Texas officials granted an air permit for the $3.2 billion, 1,320 MW Las Brias pet coke-fired power plant.
The Texas Commission on Environmental Quality voted 2-0 in favor of the permit, which clears the way for construction work to start this fall. The plant could enter service in 2014.
The approval came as the U.S. Environmental Protection Agency asked the state commission to withhold the permit until EPA could resolve issues with the application. The EPA questioned the plant’s ability to meet new federal standards for nitrogen dioxide and sulfur dioxide.
EPA told state environmental regulators that the plant’s developer, Chase Power Development, should not start construction until it is determined if the plant is subject to new federal greenhouse gas rules that took effect Jan. 2.
The Texas commissioners reportedly did not address the EPA’s concerns about the project during a hearing. They focused instead on recent findings of two state administrative law judges, who had recommended that the commission deny the permit in part because of flawed and improper air modeling.
TCEQ Chairman Bryan Shaw and Commissioner Buddy Garcia were reported as saying the Las Brisas application had met the state’s rules and would be protective of public health and the environment.

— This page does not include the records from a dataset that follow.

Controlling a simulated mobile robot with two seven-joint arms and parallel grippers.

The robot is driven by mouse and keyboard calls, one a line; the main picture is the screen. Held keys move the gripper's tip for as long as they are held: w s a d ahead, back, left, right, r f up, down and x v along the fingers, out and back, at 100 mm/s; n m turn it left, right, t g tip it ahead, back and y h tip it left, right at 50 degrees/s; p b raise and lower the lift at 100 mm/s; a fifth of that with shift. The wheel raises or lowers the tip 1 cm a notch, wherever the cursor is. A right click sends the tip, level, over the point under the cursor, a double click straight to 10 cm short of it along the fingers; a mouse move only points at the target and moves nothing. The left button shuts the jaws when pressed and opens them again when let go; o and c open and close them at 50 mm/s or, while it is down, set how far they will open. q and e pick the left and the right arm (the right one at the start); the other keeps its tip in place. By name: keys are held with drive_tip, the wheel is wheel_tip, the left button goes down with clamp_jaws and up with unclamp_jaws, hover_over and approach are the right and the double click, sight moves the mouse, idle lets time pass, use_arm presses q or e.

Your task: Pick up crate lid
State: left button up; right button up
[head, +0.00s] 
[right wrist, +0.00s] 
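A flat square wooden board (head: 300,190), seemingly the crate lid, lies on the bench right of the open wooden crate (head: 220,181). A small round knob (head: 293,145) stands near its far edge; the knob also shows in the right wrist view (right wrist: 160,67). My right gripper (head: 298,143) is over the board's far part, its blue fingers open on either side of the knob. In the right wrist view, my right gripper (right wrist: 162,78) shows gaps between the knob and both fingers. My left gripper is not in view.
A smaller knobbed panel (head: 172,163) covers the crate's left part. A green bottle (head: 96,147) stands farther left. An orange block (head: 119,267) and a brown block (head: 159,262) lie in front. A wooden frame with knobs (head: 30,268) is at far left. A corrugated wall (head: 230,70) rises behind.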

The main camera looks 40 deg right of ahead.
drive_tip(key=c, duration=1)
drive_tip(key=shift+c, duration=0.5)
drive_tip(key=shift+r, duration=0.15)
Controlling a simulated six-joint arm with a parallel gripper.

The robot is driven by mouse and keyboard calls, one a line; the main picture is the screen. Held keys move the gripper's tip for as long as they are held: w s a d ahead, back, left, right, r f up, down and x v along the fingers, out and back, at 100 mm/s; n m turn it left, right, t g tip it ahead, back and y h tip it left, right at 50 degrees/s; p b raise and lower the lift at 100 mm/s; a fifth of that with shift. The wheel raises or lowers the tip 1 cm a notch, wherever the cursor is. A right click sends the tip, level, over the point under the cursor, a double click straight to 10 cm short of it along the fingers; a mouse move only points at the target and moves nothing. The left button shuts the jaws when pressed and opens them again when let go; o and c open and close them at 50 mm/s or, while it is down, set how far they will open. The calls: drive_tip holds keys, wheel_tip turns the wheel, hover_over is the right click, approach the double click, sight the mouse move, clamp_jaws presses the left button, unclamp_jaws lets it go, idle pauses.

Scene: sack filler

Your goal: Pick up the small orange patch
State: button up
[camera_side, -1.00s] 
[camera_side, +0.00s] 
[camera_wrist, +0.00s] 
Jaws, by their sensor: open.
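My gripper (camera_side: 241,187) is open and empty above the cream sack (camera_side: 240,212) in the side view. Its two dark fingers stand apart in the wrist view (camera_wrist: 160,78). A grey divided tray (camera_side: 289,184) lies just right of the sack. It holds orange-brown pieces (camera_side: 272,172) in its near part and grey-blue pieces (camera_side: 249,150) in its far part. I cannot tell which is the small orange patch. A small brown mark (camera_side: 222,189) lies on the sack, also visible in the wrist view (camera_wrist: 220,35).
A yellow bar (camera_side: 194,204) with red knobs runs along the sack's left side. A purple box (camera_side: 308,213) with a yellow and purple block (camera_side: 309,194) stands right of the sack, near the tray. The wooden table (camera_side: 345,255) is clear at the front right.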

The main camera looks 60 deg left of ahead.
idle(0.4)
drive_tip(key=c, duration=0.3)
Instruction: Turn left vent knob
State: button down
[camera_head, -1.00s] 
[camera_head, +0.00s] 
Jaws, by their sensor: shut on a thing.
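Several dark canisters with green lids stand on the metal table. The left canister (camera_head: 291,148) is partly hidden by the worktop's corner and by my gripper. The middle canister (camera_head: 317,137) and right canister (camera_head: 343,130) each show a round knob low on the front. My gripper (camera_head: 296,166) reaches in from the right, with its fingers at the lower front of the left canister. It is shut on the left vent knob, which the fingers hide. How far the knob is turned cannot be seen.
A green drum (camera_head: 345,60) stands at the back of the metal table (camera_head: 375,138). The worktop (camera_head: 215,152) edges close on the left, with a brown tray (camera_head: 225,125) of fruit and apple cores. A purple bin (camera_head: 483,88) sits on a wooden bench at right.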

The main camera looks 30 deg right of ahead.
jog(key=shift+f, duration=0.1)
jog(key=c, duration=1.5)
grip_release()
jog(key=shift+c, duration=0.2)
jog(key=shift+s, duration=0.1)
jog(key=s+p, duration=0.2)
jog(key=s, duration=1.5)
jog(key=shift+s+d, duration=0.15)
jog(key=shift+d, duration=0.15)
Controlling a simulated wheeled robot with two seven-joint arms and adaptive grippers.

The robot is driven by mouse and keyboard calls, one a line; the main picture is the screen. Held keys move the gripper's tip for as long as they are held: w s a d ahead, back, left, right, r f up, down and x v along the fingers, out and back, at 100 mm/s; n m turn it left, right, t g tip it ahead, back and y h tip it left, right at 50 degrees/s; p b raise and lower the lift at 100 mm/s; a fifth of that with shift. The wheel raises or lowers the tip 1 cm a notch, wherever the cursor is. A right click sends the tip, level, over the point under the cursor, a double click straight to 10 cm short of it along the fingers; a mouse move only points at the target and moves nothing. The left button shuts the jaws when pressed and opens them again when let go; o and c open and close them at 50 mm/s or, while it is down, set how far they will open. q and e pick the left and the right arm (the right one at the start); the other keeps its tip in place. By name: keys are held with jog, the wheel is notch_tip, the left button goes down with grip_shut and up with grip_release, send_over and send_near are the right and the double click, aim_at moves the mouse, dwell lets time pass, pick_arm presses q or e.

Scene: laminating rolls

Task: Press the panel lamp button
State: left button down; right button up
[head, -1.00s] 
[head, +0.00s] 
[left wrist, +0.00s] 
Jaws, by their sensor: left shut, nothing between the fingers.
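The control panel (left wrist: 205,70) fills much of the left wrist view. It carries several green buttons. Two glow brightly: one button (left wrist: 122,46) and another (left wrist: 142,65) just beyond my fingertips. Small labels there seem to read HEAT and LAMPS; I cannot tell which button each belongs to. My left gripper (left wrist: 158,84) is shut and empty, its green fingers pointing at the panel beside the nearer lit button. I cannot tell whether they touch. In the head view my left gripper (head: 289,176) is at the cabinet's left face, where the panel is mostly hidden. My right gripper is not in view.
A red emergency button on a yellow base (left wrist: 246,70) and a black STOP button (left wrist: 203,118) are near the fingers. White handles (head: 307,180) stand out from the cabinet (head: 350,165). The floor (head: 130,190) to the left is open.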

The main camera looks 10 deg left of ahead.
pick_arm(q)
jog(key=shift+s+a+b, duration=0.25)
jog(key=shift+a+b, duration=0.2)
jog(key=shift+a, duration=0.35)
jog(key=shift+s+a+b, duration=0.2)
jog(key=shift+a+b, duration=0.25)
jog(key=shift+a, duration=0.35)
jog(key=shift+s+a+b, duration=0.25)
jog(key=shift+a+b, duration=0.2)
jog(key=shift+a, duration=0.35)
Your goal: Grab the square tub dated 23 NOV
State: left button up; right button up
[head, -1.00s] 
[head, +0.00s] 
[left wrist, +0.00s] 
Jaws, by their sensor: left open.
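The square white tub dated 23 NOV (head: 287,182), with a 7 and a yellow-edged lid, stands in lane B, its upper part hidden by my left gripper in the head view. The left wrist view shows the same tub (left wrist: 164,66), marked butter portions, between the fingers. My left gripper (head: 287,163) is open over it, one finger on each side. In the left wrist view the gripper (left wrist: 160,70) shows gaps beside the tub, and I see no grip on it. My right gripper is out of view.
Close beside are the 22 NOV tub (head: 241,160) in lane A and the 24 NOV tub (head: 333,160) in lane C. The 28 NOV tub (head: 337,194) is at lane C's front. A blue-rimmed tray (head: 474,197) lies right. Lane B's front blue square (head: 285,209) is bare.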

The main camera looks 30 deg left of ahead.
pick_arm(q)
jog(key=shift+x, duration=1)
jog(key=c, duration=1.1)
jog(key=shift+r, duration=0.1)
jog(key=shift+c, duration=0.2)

A third commissioner, Carlos Rubinstein, abstained from voting because he was briefed on the permit application in his previous role as deputy executive director.
Environmental advocates criticized the decision, reportedly saying the commissioners approved “a permit that is defective on its face.” Ilan Levin, a Sierra Club attorney, told reporters that environmental groups are prepared to file suit in state district court to block construction.